I am going to be real. This morning was ROUGH. Like "I am a terrible mother" and "These children are awful" kind of rough!
Now, we have conflict and chaos in our lives like everyone, but I can usually just rely on God's grace alone and not dwell on it all... I guess I am usually too sanguine to allow guilt or anger to weigh on me too long.
But this morning was more rough than any I ever remember. Both my kids decided they didn't want to cooperate. I repeated myself more than I should have, and let them take too long to obey because I was distracted with my own getting ready. It felt convenient, but it wasn't loving. I did not have my husband at home to help for the 3rd morning in a row (not his fault at all; I'm not blaming him). It was a wash-hair day for me, and even though they always sleep through the sound of my husband showering, they were both wide awake and hyper while I was soaked behind the shower curtain, so I let them watch tv too long while I got ready. The shirt Em wanted to wear for 80s day was missing, but we spent half an hour looking for it. I yelled, because who knows where she put it after wearing it last time (her dirty clothes don't always get in the basket).
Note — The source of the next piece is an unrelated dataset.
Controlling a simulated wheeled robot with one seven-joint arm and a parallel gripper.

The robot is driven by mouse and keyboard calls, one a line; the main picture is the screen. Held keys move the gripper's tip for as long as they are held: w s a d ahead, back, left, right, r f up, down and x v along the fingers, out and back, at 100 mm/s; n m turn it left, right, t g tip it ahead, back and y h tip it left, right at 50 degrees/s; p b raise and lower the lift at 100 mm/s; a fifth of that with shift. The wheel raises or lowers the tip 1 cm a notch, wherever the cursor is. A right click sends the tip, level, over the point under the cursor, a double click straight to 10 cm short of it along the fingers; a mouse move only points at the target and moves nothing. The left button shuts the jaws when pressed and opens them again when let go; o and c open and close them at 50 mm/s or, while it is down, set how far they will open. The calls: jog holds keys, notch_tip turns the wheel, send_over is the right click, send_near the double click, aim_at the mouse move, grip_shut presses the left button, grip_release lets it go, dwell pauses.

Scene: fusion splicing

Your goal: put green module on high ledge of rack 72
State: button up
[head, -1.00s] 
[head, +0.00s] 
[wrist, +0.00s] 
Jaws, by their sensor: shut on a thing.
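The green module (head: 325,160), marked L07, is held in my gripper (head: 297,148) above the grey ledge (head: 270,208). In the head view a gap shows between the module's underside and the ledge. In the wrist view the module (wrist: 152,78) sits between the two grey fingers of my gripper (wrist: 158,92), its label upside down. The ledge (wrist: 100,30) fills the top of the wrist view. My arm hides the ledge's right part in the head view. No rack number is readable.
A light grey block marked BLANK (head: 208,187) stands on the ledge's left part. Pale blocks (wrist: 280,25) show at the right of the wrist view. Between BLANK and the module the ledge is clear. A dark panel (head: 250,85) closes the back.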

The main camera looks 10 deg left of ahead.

Then I made her wear normal clothes,
and I refused to even give her a side pony tail.
Then my kids and the little girl we drive to preschool all started fighting over which side of the car they get in on - "This is my side!" they were all yelling at each other and tattling that someone else used "their door" or "their side". And I lost my patience! I didn't know whether to laugh, scream, or sit down and cry! Instead I told them that none of them owned the car, and that every side of the car was MINE. I told them they only get to ride in the car because I let them. I said if they wanted a ride, they better just get in and hush while I was being nice to let them. The only other choices were to walk in the rain or miss school (which is a lot to explain to 3 children ages 5 and under). But I guess they understood, because thankfully they all bought it and got really quiet and got in their seats. Then my kids ate cold leftover biscuits and string cheese for breakfast in the car on the way to school; I seriously had considered not feeding them at all. Emersyn got her first tardy. And I forgot to pack her lunch.
I did try to end the morning on a positive note while they were quietly riding in "my car" before Em got out of the car for school. But basically the morning was a massive failure. And it was how we started the day.
I kept mulling the guilt over in my mind for a while until I realized that the day isn't over, and these kids need to see repentance and forgiveness by the end of the day. Yes, I am very pregnant and tired. And yes, they were acting like they hadn't ever been taught to behave. But my responses are MINE, and no one and nothing else can be blamed for my behavior.
The Lord is gracious, and it is His kindness that compels us to love and obey Him. His perfection is my hope and my redemption, not my own (obviously, since I have none of that).
I am SO thankful that HIS grace is sufficient for crappy mornings, noons, and nights. And that even "bad moms" can get it right, not because they handle things perfectly, but because they depend upon the God who loves and forgives perfectly!